Some problem with warm standby server

Nico Sabbi <nsabbi@xxxxxxxxxxxxxxxxxxx> · Fri, 27 Apr 2007 12:31:26 +0200

Hi,
I have some doubts regarding the settings and the access procedure of 
warm standby servers:
- can autovacuum be safely enabled on the replicator?
- I'm using pg_standby (from cvs) that is generally working well as 
expected (logs are copied with
 scp); today I wanted to  temporarily stop the replication to verify 
some data to restart it later on, so
 I touched the trigger file, waited for the log to report "database 
ready", verified that the
 databases were actually up-to-date.

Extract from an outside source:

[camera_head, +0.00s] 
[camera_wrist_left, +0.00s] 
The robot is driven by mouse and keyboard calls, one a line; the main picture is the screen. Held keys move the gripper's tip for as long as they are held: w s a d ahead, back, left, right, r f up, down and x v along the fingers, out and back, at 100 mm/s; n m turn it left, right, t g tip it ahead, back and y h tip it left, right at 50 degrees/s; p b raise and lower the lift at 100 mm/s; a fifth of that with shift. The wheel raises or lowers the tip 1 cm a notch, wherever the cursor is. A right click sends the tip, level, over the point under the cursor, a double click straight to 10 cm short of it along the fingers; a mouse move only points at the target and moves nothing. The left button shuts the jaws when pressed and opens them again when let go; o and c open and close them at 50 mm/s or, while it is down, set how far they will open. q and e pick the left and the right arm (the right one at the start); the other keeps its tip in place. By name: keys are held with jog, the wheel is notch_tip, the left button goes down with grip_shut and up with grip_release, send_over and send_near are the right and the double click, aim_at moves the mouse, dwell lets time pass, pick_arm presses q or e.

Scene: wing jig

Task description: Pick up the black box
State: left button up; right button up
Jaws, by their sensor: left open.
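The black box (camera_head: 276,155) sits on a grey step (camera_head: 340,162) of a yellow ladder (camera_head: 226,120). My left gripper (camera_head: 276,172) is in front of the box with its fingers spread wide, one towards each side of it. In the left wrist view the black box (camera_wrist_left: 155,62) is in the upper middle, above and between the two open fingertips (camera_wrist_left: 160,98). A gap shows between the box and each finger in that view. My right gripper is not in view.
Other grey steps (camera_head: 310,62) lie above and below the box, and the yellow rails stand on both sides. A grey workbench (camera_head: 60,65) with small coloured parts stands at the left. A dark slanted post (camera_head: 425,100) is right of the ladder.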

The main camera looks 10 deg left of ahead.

All was fine, then I ran

 rm -f pg_xlog/* pg_xlog/archive_status/*
 mv recovery.done recovery.conf (the permissions were right)
 /etc/init.d/postgresql stop ; /etc/init.d/postgresql start

 the replication seemed to start:
----
---------------------------------------------------
LOG:  database system was shut down at 2007-04-27 12:16:13 CEST
LOG:  starting archive recovery
LOG:  restore_command = "/usr/local/bin/pg_standby -s 5 -w 0 -t 
/usr/local/postgres_replica/trigger  /usr/local/postgres_replica/log/ %f %p"
cp: cannot stat `/usr/local/postgres_replica/log//00000001.history': No 
such file or directory
cp: cannot stat `/usr/local/postgres_replica/log//00000001.history': No 
such file or directory
cp: cannot stat `/usr/local/postgres_replica/log//00000001.history': No 
such file or directory

then I updated the master with a batch of inserts, but after a while the 
slave stopped with
these messages:

LOG:  restored log file "000000010000000000000021" from archive
LOG:  record with zero length at 0/21000048
LOG:  invalid primary checkpoint record
LOG:  restored log file "000000010000000000000020" from archive
LOG:  restored log file "000000010000000000000021" from archive
LOG:  invalid resource manager ID in secondary checkpoint record
PANIC:  could not locate a valid checkpoint record
LOG:  startup process (PID 19619) was terminated by signal 6
LOG:  aborting startup due to startup process failure

What did I do wrong? Is there any other procedure to follow to restart a 
stopped replication?
Thanks,
   Nico